I like to think our lives evolve like a classical painting. At first we are an idea in our parents’ minds, then a sketch with possibilities—basic shapes blocked in—and, as we grow, values are set in place. The feature of paintings by the old masters that is perhaps most responsible for their glow, depth, and luster is the process of glazing—very thin almost transparent layers of paint applied across the canvas, each subtly shaping and shading the composition. Everything that comes our way does this for our lives, subtly or emphatically deepening our complexity as human beings. In addition to the environment we grow up in, the education we do or do not accomplish, the people we love or lose, music, art, film, and books may play a huge role in shaping who we become. They certainly have for me.
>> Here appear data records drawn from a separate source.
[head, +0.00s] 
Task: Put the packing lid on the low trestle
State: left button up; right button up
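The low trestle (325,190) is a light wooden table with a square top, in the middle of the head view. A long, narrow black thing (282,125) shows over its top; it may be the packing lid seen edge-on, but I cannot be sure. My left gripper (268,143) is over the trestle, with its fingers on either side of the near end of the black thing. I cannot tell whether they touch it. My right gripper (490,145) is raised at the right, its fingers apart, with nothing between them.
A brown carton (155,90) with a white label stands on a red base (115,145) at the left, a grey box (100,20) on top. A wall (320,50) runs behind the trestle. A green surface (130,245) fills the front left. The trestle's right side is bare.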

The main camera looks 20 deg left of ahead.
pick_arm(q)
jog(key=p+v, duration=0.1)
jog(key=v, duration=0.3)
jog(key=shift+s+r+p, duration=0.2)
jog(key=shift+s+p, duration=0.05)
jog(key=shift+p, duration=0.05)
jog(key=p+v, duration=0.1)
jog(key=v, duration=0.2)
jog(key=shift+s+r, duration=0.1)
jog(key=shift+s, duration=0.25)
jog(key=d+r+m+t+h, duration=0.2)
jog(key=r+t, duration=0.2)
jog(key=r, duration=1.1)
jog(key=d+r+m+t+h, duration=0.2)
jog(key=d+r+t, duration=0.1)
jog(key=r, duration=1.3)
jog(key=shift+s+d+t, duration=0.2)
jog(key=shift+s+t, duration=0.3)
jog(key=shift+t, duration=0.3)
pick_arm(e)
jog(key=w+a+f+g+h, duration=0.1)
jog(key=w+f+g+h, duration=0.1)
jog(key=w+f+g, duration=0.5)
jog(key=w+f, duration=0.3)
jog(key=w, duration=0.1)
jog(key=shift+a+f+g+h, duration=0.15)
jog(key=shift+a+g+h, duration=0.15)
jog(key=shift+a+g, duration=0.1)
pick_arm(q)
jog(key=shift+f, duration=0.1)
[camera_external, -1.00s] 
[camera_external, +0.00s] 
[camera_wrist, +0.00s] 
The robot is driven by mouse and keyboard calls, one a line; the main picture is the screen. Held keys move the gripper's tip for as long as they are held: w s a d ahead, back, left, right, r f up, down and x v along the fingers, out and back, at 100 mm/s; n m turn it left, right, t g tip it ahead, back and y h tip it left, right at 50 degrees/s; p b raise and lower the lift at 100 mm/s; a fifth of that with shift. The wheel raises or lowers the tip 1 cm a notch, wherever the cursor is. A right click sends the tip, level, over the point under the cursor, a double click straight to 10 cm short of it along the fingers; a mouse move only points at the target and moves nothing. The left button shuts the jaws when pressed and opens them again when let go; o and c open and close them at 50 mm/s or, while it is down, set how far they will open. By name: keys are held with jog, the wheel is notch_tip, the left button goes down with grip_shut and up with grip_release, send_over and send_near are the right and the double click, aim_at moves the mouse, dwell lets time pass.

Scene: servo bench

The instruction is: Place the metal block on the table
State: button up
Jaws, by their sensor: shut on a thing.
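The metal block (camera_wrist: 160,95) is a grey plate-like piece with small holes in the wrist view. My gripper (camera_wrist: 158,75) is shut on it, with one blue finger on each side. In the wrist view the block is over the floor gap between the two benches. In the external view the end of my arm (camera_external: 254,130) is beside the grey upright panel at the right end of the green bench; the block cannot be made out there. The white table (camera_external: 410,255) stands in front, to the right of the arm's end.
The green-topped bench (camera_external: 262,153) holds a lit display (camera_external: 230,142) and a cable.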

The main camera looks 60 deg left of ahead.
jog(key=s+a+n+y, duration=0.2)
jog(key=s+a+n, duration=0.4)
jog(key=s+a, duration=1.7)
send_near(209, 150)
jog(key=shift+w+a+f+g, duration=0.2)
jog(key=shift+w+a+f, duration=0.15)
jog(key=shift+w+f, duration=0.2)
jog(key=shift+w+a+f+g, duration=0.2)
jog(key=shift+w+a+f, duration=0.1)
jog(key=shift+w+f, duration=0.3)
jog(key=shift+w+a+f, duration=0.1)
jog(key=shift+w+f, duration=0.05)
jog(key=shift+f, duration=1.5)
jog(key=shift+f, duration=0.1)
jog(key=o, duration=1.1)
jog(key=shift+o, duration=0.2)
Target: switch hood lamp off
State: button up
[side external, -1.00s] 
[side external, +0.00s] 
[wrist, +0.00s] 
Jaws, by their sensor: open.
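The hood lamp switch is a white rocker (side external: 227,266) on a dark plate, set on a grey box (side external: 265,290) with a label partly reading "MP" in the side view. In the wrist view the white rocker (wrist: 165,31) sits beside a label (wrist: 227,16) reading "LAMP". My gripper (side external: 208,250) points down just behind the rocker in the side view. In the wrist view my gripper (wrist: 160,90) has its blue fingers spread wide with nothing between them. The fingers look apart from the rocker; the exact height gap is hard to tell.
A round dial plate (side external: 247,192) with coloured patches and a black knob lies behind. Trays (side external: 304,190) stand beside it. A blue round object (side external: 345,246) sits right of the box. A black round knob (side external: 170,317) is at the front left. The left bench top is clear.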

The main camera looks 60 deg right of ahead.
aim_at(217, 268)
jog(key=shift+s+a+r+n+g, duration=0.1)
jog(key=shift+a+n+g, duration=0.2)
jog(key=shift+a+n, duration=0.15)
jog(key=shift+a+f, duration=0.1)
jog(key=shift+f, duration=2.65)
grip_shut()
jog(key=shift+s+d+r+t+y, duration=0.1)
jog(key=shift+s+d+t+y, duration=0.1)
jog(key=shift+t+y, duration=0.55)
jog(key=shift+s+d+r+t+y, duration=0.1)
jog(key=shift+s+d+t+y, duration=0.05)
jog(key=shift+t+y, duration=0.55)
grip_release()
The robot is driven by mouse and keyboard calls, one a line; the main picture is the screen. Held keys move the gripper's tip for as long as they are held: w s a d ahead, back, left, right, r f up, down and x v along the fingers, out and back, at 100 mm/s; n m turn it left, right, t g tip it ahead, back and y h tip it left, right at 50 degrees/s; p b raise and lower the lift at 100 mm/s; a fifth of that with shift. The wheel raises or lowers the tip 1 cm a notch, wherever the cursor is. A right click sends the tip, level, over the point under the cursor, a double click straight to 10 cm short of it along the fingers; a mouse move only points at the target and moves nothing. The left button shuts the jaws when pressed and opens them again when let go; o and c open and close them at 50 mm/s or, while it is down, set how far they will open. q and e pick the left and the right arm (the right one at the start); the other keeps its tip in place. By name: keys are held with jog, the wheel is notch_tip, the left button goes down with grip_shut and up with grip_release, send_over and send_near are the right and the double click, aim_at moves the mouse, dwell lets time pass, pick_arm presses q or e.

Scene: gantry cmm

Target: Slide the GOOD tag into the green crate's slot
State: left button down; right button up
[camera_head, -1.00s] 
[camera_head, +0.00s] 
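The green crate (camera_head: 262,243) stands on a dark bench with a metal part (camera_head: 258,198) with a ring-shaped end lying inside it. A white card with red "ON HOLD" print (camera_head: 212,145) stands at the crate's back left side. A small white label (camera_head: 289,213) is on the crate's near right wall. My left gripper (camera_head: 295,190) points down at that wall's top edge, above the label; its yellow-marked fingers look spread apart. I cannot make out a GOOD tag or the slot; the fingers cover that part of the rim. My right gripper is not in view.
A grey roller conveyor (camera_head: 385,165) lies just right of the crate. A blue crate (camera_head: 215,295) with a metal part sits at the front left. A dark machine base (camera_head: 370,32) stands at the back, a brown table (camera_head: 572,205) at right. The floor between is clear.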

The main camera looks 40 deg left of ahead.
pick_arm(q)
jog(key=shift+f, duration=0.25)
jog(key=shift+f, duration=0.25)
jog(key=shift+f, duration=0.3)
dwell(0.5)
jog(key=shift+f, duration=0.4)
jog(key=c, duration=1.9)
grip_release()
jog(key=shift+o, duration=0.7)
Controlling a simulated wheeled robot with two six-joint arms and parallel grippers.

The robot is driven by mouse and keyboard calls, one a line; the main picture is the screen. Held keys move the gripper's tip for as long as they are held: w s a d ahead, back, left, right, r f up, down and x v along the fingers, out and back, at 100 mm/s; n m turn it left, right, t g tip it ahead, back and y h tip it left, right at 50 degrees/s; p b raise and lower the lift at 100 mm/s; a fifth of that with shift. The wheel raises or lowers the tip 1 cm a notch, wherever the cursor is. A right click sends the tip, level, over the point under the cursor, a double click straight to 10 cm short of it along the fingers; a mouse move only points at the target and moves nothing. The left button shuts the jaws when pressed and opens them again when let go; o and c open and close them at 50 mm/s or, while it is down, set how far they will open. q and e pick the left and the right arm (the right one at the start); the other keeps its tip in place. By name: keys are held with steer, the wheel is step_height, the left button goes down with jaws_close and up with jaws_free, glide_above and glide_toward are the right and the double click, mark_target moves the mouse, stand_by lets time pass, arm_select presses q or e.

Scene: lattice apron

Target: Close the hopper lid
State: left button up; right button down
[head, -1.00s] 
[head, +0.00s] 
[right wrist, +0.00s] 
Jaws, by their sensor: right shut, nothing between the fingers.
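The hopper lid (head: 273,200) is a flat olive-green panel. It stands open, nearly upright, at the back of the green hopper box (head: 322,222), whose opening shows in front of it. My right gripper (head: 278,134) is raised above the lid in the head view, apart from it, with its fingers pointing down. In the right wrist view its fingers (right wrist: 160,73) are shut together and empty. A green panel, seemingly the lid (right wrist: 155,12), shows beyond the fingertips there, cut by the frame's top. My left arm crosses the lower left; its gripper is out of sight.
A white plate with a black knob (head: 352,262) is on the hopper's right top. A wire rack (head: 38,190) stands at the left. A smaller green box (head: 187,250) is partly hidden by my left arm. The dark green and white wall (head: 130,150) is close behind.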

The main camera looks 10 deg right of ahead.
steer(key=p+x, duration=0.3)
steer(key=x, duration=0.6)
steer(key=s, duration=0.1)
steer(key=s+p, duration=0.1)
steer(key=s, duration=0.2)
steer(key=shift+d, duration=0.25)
What’s the soundtrack of your life? The music that evokes an emotional response, never fails to touch your heart, gets you on your feet, or reminds you of a special love? Every generation has its musical touchstones, but nothing has lasted like rock and roll birthed by the blues and nurtured by country music. even though it has shape-shifted throughout the decades from light and happy to sexy, destructive, untamed, and to clamor that hardly should be labelled music.
For me it all began in 1955 with Bill Haley and the Comets and “Rock Around the Clock.” When I heard that beat blasted out over the radio for the first time, my head exploded. This was no folk dance, waltz, or square-dance dos-si-do. It was a full blooded call to jump and jive—or at least so it seemed to me at the time.
One, two, three o'clock, four o'clock rock, Five, six, seven o'clock, eight o'clock rock Nine, ten, eleven o'clock, twelve o'clock rock, We're gonna rock around the clock tonight . . .
Of course that tune and the sport-jacketed Comets were mild and conservative compared to what would happen to rock and roll in later decades. Then came Elvis Presley, upping the appeal as he shocked our parents and turned up the heat with such tunes as Jailhouse Rock (1957).
I wasn’t a fan girl idolizing the curled-lip, swivel-hipped star, but his music excited me and set the hook for a lifetime of searching for that feeling in love, music, and all sorts of adventures. It called a very small-town country girl to the world at large.
It was a time, too, of slow dancing in the dark to songs like The Platters’ “Only You” (1955); “In the Still of the Night” (1956) by Fred Parris and the Five Satins; or Marty Robbins’ “White Sport Coat & A Pink Carnation” (1957). There was a sweet innocence behind those songs and for most of us back then love was about finding your true mate, your one-and-only. Love and longing were in the air and it would be another decade before the drugs, grit, and high jinks behind the scenes of celebrity bands would become apparent.
Almost a decade later on December 17, 1963, when Carroll James of WWDC in Washington, first played “I Want to Hold Your Hand” (which had not even been issued in the US yet), the phones lit up like rockets in a Fourth of July fireworks display. The “long-haired” Brits were coming and they seemed incredibly fresh and exciting. As Bob Dylan would sing the following year, “the times they [were] a changin’.”
Recently I was looking at a wonderful large (16 x 20”) photograph I have of the Beatles taken by Frank Mangio, a PR guy and music reviewer for Capitol Records back in the day. It was taken backstage at a private party at the Cow Palace in San Francisco when they played Candlestick Park on their first US tour. It makes me smile every time I look at it—we thought they were so radical at the time, but they looked like choir boys compared to what was to come. There was a joy about their music that called for community, for peace and love. They didn’t set fire to anything, fornicate with their musical instruments, or throw themselves into the crowds. We knew all the words and could sing along.
A few years ago I found a used copy of Rolling Stone’s The 500 Greatest Albums of All Time ((2005), with an introduction by Steven Van Zandt. I miss the creative and imaginative art on early album covers and this book covers the full range. I love it. Each cover illustrates anywhere from a page to a quarter page of information about the group or the artist. It is an education on mainstream rock, blues, and soul and I never tire of roaming through its pages. As a result, I have wanted for quite a while to write a series of blog posts covering some of the music that has inspired me over decades. And so Music to My Ears begins with this post and I look forward to sharing more.
I hope you’ll share some of your favorite listening experiences, concerts, album cover art, stories of times when a song meant so much you played it again and again—GO!